* _To do_
Return verbatim everything from the first line through the line that contains "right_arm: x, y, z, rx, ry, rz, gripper", and stop there.

* _Source data_
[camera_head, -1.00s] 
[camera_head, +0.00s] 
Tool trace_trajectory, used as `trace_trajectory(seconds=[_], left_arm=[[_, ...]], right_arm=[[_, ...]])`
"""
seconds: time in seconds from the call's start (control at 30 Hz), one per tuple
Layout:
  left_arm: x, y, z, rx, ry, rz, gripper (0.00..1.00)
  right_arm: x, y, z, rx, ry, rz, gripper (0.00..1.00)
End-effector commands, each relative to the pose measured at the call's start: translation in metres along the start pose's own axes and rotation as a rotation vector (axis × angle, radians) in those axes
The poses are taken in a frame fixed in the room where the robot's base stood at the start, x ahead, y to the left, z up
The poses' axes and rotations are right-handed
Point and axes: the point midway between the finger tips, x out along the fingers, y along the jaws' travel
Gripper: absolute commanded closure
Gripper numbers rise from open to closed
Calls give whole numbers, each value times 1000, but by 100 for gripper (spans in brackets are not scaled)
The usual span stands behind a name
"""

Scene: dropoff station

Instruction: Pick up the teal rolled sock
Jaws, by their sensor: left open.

* _Answer to this exercise_
[camera_head, -1.00s] 
[camera_head, +0.00s] 
Tool trace_trajectory, used as `trace_trajectory(seconds=[_], left_arm=[[_, ...]], right_arm=[[_, ...]])`
"""
seconds: time in seconds from the call's start (control at 30 Hz), one per tuple
Layout:
  left_arm: x, y, z, rx, ry, rz, gripper (0.00..1.00)
  right_arm: x, y, z, rx, ry, rz, gripper (0.00..1.00)

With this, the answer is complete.